Measuring some 226 km across, Psyche – or more correctly, 16 Psyche – sits within the asteroid belt between Mars and Jupiter. Unlike the majority of those asteroids, however, Psyche appears to be what might be part of a shattered planetesimal – a basic building block of a planet. This makes it an interesting study, as it could inform scientists about both the development of planets during the early history of the solar system, and the formative years of the solar system itself. First discovered in 1852, it was at the time only the 16th asteroid that had been detected.

First identified as a deep space mission in 2015, the Psyche mission has been financed under NASA’s Discovery Programme and run by the Jet Propulsion Laboratory with Maxar Technologies responsive for building the vehicle. The size of a compact car, the spacecraft weighs 2.6 tonnes and is designed to use solar electric propulsion in order to complete a 3.5 transfer flight from Earth to Pysche. Once there, it would enter orbit and perform 21 months of science observations of the asteroid – the first time a metal asteroid has ever been visited.
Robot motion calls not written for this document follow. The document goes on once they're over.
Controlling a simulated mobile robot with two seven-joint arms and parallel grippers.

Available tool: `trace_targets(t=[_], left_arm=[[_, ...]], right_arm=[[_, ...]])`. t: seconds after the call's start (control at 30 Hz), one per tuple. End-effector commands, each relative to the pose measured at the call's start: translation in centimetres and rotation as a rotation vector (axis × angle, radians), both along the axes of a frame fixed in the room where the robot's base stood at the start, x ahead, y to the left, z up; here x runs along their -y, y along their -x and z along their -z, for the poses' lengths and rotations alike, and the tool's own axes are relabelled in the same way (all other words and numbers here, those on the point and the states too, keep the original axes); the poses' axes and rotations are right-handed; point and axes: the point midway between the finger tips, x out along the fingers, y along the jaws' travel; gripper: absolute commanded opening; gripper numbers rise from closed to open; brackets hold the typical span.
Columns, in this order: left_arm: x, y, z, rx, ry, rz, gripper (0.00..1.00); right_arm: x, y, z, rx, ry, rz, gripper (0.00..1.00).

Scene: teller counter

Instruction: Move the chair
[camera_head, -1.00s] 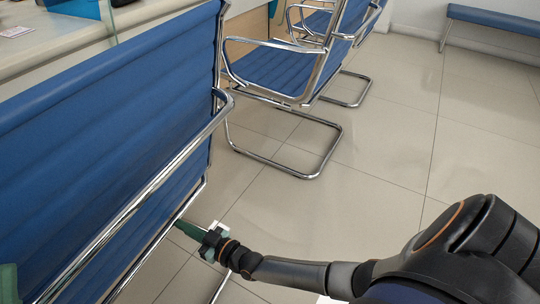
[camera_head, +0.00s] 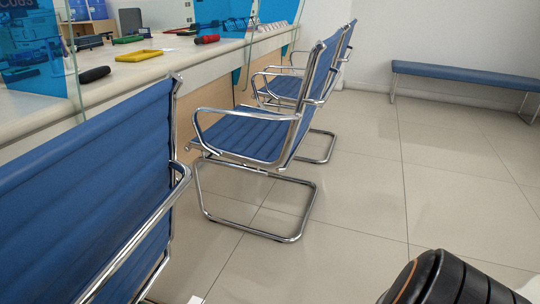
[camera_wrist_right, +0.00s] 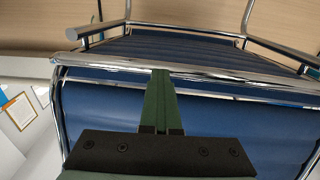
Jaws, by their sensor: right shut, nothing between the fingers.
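A blue chair (camera_head: 75,195) with a ribbed back and chrome frame stands large at the left of the head view, close to the counter. In the right wrist view the blue chair back (camera_wrist_right: 240,125), a chrome crossbar (camera_wrist_right: 200,67) and the seat (camera_wrist_right: 180,48) fill most of the picture. My right gripper (camera_wrist_right: 161,75) is shut and empty, its green fingers together. The fingertips overlap the crossbar in the picture; I cannot tell whether they touch it. In the head view the right gripper is out of frame or hidden. My left gripper is not in view.
More blue chairs (camera_head: 245,135) stand in a row along the counter (camera_head: 130,75). A blue bench (camera_head: 465,74) stands by the back wall. Tiled floor (camera_head: 365,200) is clear to the right. Glass panels and small items, including a yellow tray (camera_head: 139,56), are on the counter.

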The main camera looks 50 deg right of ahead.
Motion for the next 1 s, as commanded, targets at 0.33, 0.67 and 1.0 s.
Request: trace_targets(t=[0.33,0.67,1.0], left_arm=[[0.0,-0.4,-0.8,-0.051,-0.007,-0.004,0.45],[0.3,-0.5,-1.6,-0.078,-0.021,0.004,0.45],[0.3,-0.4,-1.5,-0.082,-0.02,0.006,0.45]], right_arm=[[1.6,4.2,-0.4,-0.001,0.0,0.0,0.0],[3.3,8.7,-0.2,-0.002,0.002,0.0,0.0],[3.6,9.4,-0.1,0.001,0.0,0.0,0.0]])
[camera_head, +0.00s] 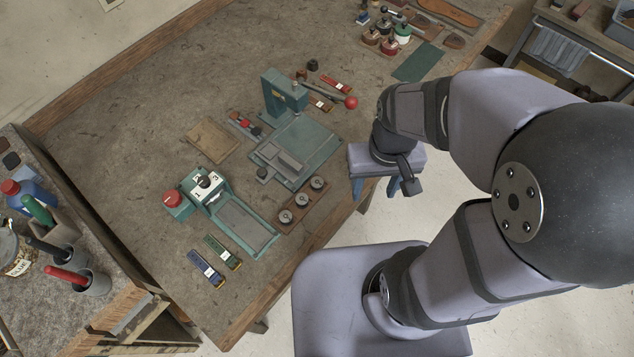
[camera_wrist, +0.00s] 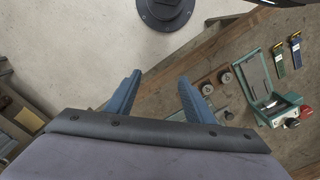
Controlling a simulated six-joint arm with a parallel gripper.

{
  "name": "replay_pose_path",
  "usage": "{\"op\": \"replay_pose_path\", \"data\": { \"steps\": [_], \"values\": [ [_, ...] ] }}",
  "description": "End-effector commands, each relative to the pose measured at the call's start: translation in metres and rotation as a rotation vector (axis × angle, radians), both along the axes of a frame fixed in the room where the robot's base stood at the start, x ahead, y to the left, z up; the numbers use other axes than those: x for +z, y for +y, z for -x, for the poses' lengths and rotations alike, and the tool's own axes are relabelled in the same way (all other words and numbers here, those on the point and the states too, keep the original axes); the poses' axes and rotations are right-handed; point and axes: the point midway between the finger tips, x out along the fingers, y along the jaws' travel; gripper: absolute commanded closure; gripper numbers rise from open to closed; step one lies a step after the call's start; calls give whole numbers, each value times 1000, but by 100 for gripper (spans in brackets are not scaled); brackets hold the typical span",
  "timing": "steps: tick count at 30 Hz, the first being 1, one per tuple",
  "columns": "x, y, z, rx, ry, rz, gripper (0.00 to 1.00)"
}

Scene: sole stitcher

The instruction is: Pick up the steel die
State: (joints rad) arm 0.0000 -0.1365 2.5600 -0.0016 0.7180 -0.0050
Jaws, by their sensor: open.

The mission has been put on hold as a result of the spacecraft’s navigation, guidance and control software falling behind in development, having only recently been completed and passed to the mission engineering team for loading onto the vehicle. However, there is no time to test it it post-implementation before the vehicle has to transferred to Kennedy Space Centres for integration with its Falcon Heavy launch vehicle.
Rather than rush ahead with the software untested on the actual flight hardware, NASA has decided to halt the mission. An independent review will now examine the software development programme to determine why it missed deadlines so badly, and to determine when next a launch attempt should be made: the next two occurring in 2023 and four in 2024.